PM: Zukunftsorientierte Mobilität statt Staupolitik!
Die jüngsten Aussagen der Wirtschaftskammern IHK und HWK zur Verkehrssituation erwecken den Eindruck, dass eine Rückkehr zur autogerechten Stadt die Lösung für alle Probleme urbaner Mobilität sei. Verkehrswende Leipzig und der ADFC kritisieren dies!

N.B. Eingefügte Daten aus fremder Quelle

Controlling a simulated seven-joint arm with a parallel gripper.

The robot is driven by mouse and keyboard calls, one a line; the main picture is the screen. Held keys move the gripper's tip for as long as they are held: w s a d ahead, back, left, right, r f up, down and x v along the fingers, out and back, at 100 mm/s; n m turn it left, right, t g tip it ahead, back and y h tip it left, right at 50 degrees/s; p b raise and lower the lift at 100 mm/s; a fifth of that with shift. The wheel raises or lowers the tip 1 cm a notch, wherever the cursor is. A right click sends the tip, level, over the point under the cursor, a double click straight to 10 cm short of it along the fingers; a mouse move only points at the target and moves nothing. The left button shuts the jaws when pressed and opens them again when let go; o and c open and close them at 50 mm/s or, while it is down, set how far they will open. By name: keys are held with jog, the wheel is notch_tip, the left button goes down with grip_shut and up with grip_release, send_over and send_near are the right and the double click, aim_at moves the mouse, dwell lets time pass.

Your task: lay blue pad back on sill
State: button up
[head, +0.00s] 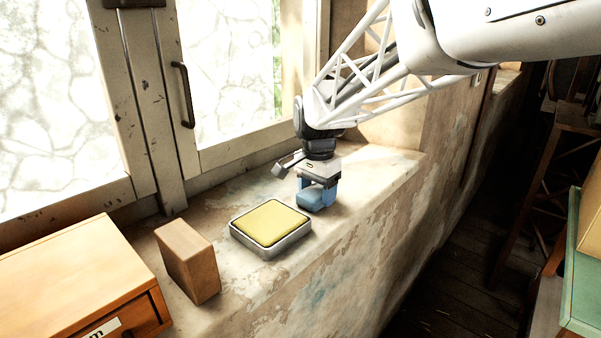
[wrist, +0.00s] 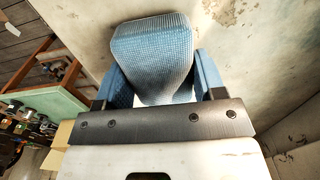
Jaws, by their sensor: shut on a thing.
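The blue pad (head: 310,198) is a small block with a textured face, seen close up in the wrist view (wrist: 153,55). My gripper (head: 317,188) has blue fingers and is shut on the pad, one finger on each side. It points down over the stone sill (head: 378,172), right of the metal tray. The pad is at or just above the sill surface; I cannot tell whether it touches. In the wrist view my gripper (wrist: 160,85) covers the pad's near end.
A metal tray (head: 262,248) with a yellow pad (head: 270,221) sits left of my gripper. A brown block (head: 187,262) and a wooden drawer box (head: 75,285) stand further left. The window (head: 190,90) backs the sill. Bare sill lies to the right, and its front edge drops to the floor.

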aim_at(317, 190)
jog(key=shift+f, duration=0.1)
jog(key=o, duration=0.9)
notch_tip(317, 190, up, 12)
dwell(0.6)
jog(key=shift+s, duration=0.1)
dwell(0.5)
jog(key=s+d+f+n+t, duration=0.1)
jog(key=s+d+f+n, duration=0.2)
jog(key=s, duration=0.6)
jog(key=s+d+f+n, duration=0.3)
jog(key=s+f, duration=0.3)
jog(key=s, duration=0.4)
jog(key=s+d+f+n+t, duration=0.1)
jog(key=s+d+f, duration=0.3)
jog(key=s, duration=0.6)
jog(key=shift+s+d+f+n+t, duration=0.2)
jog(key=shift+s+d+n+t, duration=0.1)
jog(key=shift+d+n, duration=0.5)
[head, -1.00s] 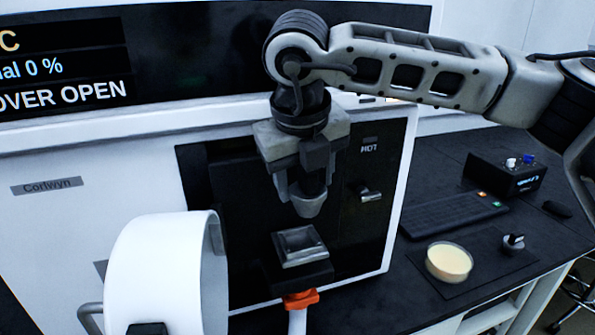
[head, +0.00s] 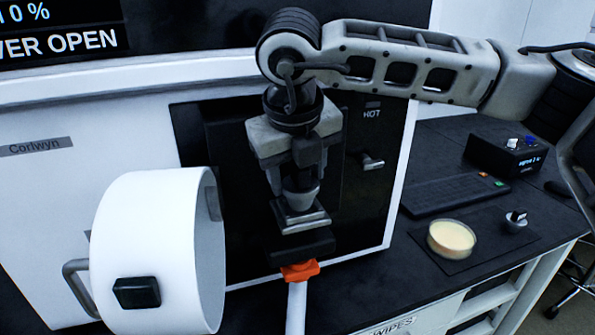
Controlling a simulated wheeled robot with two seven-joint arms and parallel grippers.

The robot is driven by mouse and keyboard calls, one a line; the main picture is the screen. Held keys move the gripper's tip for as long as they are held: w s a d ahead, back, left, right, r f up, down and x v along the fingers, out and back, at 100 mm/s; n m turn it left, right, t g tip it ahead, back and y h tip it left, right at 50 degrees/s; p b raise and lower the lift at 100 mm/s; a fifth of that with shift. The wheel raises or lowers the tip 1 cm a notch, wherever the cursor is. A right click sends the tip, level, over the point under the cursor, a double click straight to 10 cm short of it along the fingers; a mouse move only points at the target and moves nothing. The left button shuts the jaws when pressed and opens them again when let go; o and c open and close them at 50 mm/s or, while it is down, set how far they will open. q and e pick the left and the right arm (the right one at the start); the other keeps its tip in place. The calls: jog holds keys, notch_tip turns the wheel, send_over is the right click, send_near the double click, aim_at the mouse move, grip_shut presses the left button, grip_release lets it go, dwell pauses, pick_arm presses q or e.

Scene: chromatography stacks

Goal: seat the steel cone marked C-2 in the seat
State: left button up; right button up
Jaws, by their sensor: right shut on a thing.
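My right gripper (head: 297,180) points down in front of the instrument, shut on a small steel cone (head: 298,195). The cone's lower end is right at the top of the square metal seat (head: 303,219). I cannot tell whether it touches or sits inside, since its tip is hidden by the seat's edge. No C-2 mark can be read on it from here. The seat rests on a dark block above an orange fitting (head: 300,271). A second small grey piece with a dark top (head: 515,222) stands on the dark mat at the right. My left gripper is not in view.
The open white round cover (head: 150,250) with its handle stands close on the left. A shallow dish of cream-coloured material (head: 451,239), a keyboard (head: 455,194) and a black control box (head: 505,154) are on the bench at the right.

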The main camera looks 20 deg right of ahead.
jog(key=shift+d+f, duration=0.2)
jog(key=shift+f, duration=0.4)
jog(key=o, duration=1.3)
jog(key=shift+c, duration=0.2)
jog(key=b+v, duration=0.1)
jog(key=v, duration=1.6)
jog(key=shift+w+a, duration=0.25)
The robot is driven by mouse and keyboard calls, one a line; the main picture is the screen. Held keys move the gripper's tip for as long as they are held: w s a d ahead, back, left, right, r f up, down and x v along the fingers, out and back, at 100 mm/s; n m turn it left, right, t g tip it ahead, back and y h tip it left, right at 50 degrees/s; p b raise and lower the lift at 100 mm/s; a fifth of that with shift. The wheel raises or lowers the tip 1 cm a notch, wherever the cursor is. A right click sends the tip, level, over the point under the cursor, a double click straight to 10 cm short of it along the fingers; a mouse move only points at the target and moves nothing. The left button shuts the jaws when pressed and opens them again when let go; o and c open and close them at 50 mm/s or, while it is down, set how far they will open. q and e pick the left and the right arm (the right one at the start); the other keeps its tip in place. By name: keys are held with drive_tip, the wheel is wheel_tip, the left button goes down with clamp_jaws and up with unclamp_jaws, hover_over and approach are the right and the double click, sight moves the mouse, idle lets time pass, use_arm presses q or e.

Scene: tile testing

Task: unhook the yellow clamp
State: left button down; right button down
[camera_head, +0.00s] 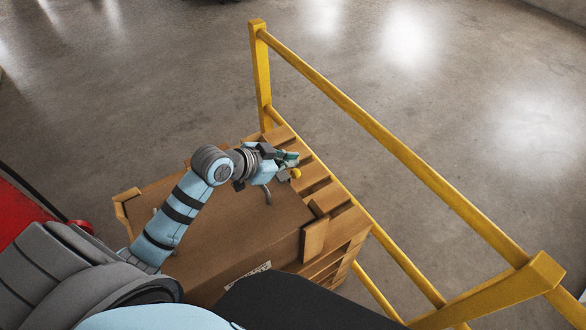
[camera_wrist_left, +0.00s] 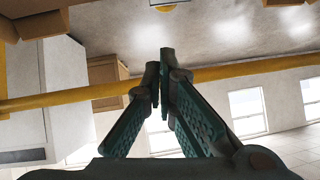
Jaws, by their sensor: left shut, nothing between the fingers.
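A small rounded yellow piece (camera_head: 295,173), which may be the yellow clamp, shows right beside my left gripper in the head view. It is too small to tell its shape or what it hooks onto. My left gripper (camera_head: 291,158) is over the far right part of the wooden crate, close to the yellow railing (camera_head: 395,146). In the left wrist view the left gripper (camera_wrist_left: 161,68) has its teal fingers closed together at the tips, with nothing between them. I cannot tell if it touches the yellow piece. My right gripper is not in view.
A wooden crate (camera_head: 250,243) with slats at its right end stands below my left arm. The railing runs along the crate's right side and also crosses the left wrist view (camera_wrist_left: 230,72). A red object (camera_head: 25,207) is at the left edge. The concrete floor beyond is clear.

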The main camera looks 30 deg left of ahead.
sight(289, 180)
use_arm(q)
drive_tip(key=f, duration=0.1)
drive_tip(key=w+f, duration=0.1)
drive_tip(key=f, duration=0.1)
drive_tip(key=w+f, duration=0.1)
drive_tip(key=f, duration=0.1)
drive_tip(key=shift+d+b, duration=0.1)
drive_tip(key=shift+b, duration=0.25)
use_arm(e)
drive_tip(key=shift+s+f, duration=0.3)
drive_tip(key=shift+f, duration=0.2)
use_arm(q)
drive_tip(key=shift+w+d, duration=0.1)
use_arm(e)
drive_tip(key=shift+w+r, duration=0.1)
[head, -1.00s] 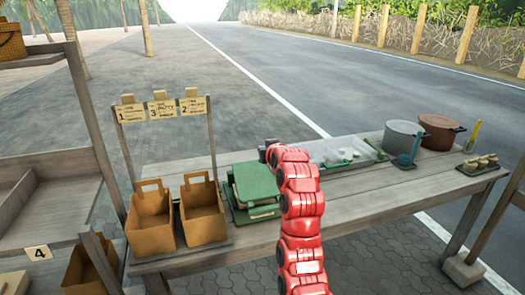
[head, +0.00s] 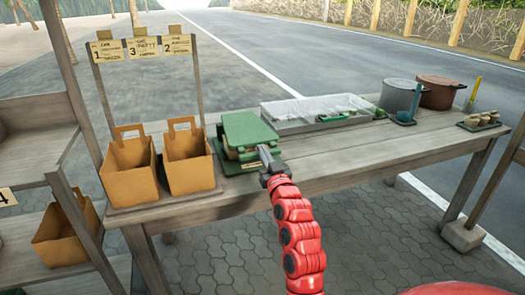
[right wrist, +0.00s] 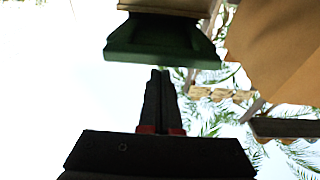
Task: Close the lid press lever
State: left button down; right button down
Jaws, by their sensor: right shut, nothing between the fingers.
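The green lid press (head: 248,130) stands on the wooden table, right of two paper bags. Its upper green plate sits over a paler layer on a green base. I cannot make out the lever as a separate part. My right gripper (head: 263,153) is at the press's front right corner, fingers shut and empty. In the right wrist view the shut fingertips (right wrist: 160,72) point at a green part of the press (right wrist: 160,42), just short of it or touching; I cannot tell which. My left gripper is not in view.
Two brown paper bags (head: 131,172) stand left of the press, under a frame with numbered order cards (head: 143,48). A clear tray (head: 290,124) lies behind and right. Pots (head: 400,96) and a small tray of pale pieces (head: 482,121) stand far right. The front middle tabletop (head: 370,155) is clear.

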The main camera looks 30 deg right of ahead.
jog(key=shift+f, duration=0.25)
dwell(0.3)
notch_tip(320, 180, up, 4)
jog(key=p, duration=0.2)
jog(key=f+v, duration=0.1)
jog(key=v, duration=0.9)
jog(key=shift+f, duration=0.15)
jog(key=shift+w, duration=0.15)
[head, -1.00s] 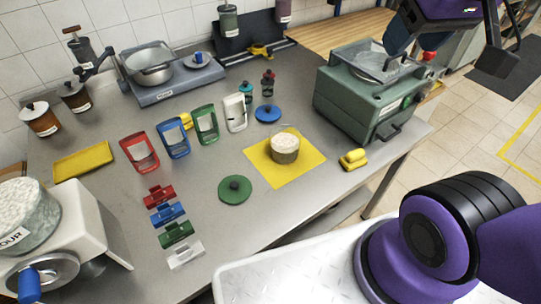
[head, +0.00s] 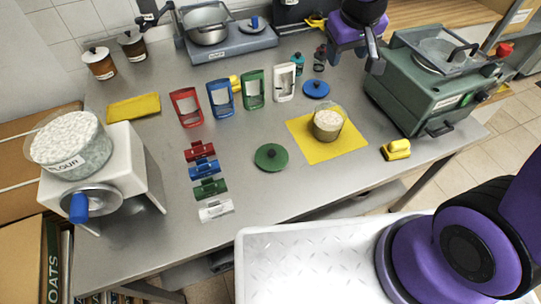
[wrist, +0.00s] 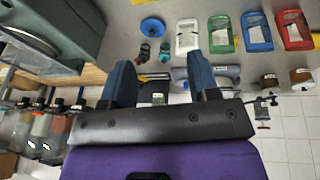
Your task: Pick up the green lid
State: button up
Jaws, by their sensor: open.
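The green lid (head: 271,157) is a flat round disc with a dark knob. It lies on the grey metal table (head: 250,205) in the head view, left of the yellow mat (head: 345,151). It does not show in the wrist view. My gripper (head: 374,62) is up at the back right of the table, well away from the green lid and apart from it. The wrist view shows its two blue fingers (wrist: 161,78) spread apart with nothing between them.
A glass jar of white contents (head: 327,124) stands on the mat.

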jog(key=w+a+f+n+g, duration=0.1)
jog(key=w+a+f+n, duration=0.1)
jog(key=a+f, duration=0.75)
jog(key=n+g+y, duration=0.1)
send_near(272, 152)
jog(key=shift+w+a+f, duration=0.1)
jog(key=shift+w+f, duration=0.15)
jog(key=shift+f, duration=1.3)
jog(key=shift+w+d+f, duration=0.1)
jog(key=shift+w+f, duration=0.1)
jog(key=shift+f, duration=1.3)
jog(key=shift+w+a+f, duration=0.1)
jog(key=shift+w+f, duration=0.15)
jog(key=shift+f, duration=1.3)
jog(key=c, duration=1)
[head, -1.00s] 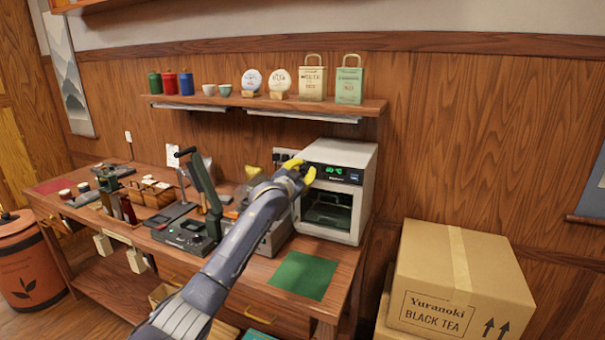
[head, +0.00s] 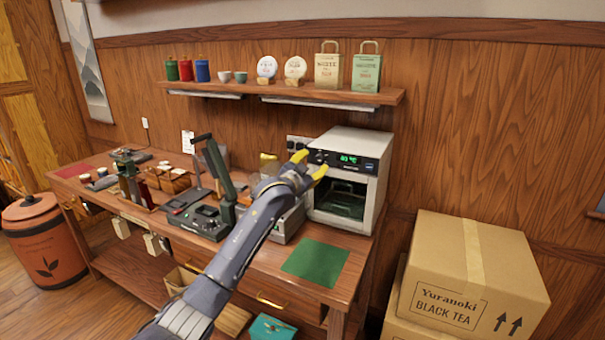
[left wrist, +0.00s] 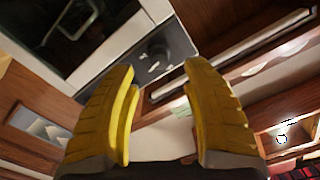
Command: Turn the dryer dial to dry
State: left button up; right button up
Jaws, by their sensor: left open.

Die jüngsten Aussagen der Wirtschaftskammern IHK und HWK zur Verkehrssituation in Leipzig erwecken den Eindruck, dass eine Rückkehr zur autogerechten Stadt die Lösung für alle Probleme urbaner Mobilität sei. Der Allgemeine Deutsche Fahrrad-Club (ADFC) Leipzig e.V. und die Initiative Verkehrswende Leipzig kritisieren diese einseitige Sichtweise scharf und fordern stattdessen die konsequente Umsetzung der 2018 einstimmig beschlossenen Mobilitätsstrategie der Stadt Leipzig. Die Strategie sieht eine Verlagerung vom motorisierten Individualverkehr hin zur Mobilität zu Fuß, mit dem Rad oder mit Bus und Bahn vor und schafft damit auch bessere Rahmenbedingungen für den Wirtschaftsverkehr.
IHK und HWK ignorieren die Potenziale zukunftsorientierter Mobilität
Die IHK und HWK beklagen die vermeintliche Benachteiligung des Autoverkehrs und die steigende Zeitbelastung durch Staus, wie sie im aktuellen TomTom Traffic Index beschrieben wird. Dabei wird übersehen, dass nicht die zaghaften Maßnahmen zur Förderung nachhaltiger Mobilität, sondern der raumgreifende Kfz-Verkehr die Hauptursache für die Verkehrsprobleme ist.
„Die Stadt- und Verkehrsplanung der letzten Jahrzehnte hatte die Infrastruktur und Flächennutzung in Leipzig weitgehend auf Autos zugeschnitten. Der dringend erforderliche Übergang hin zu nachhaltigen Verkehrsmitteln geht bisher nur schleppend voran. Wir müssen diesen Wandel jetzt entschlossener angehen, um Mobilität für alle zu ermöglichen und die Anziehungskraft der Stadt zu erhalten. Überholte Planungsansätze bringen uns nicht weiter. Die Verkehrswende ist kein Selbstzweck, sondern eine Notwendigkeit für die Zukunft unserer Stadt“, betont Katja Roßburg von der Initiative Verkehrswende Leipzig.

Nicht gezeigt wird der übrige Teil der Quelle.